Omega is the most combat oriented of the three expansions and appropriately so due to it being a bloody campaign to take back a space station built out of a giant asteroid. A place that was plenty bloody before the occupation.

The third and final expansion, Citadel, is the best by far, though many have complained that it’s tone is often at stark odds with the dark war story that is the rest of Mass Effect 3 overall. It is by design a tongue in cheek celebration of Shepard and their potentially large circle of friends, allies and loved ones.

It’s placement is often the hardest, especially due to the happier, care free tone, but for those who want to see the most it has to offer, playing right before the point of no return which signals the endgame is best. Others have decided to actually play it after beating the game, as after the ending you are placed right before that point of no return.

Due to its brighter, more comic feel, it comes across as a more pleasing and ultimately satisfying conclusion to Shepard’s story. There is still a bittersweet note it ends on that, chronologically speaking, it always occurs before the finale and that there is no getting around what will be in store for the Normandy crew. It also marks an end of an era, an era that depending on who you asked, ended with the Citadel DLC, Dragon Age Inquisition or its narrative epilogue, Trespasser, for Bioware itself.

We have yet to have a renaissance that gives us something recalling the Bioware of old. Maybe Mass Effect 4 or Dragon Age 4 will give us that. Maybe it won’t.

More so than any other piece of Mass Effect content brought up yet, what occurs in the Citadel DLC I will keep under wraps as it really is a fun even psychologically relieving time to be had with some great surprises and excellent fan-service. Of course, certain events that your Commander Shepard might let happen leading up to that point might make it harder to swallow playing through Citadel.

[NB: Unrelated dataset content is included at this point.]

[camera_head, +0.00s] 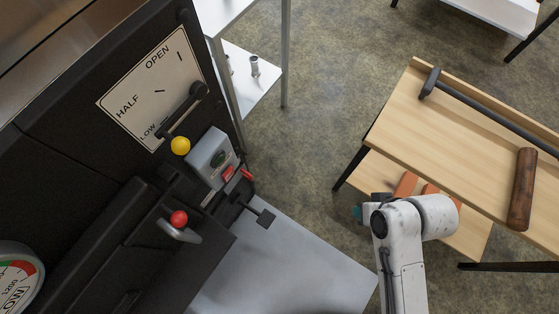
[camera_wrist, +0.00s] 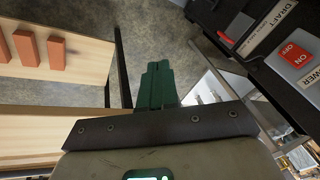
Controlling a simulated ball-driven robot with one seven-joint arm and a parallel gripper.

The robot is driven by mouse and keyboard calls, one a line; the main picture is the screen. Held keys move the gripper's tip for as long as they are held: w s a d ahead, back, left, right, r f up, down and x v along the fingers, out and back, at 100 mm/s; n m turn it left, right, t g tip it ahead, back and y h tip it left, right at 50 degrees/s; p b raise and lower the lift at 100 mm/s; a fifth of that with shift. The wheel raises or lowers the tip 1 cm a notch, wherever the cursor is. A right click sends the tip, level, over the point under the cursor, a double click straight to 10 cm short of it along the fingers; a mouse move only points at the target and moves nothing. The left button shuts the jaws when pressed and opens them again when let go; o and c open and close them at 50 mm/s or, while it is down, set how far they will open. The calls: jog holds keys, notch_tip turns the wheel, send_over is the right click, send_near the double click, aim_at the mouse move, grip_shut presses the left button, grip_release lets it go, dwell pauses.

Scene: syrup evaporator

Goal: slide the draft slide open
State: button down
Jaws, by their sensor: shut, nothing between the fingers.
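A dark T-shaped handle (camera_head: 264,217) sticks out from the lower right side of the black evaporator front (camera_head: 90,175), and I take it for the draft slide. In the wrist view, a white label reading DRAFT (camera_wrist: 268,28) is on the black front at the upper right, with a dark block (camera_wrist: 237,27) beside it. I cannot tell how far the slide is drawn out. My gripper's green fingers (camera_wrist: 157,68) are shut and empty, over the floor and apart from the front. In the head view only a small green part of my gripper (camera_head: 357,212) shows, right of the handle.
A grey switch box (camera_head: 212,158) with red parts, a yellow-knobbed lever (camera_head: 181,145) and a red-knobbed lever (camera_head: 179,218) are on the front. A wooden table (camera_head: 440,130) stands at right, holding a brown roller. A grey plate (camera_head: 290,260) lies below the handle.

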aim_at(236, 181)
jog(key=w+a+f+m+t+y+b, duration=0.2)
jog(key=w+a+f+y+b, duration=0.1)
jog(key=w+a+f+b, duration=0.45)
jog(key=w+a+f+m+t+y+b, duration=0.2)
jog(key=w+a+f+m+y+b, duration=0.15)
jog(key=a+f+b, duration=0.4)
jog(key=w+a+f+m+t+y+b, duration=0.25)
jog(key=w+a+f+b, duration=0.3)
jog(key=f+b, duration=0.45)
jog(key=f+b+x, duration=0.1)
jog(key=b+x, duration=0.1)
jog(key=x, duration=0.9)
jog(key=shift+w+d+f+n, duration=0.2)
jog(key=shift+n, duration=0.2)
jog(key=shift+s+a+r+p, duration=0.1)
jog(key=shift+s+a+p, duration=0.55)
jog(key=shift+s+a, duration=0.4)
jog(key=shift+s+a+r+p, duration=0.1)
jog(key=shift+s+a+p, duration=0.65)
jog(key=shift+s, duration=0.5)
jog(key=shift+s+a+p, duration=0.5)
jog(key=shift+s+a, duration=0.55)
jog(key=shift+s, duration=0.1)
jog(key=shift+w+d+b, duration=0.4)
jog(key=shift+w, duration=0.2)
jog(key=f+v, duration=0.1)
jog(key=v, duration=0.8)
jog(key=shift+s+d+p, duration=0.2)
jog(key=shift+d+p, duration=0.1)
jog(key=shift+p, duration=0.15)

Certain outcomes for the Genophage and Geth/Quarian war make Citadel even more inappropriate than before to experience. All the DLCS are optional and you’re not forced to play them. That darker than normal storyline for Shepard might even have you willfully ignore it because that Shepard hasn’t earned that kind of adventure. The Citadel DLC is for those who have done their best as Commander Shepard, those that have the most friends still around before the climax. One last moment of happiness before that bell tolls.

Now then. Let’s discuss the moment that for many completely changed their parasocial relationship with Bioware the developer, created new unfortunate implications to how a game’s audience can affect its development down the road and may be in truth one of the most consequential events in gaming history. Strange as it seems, the fallout of Mass Effect 3’s endings had more of an effect on games themselves than they did for it’s world and characters.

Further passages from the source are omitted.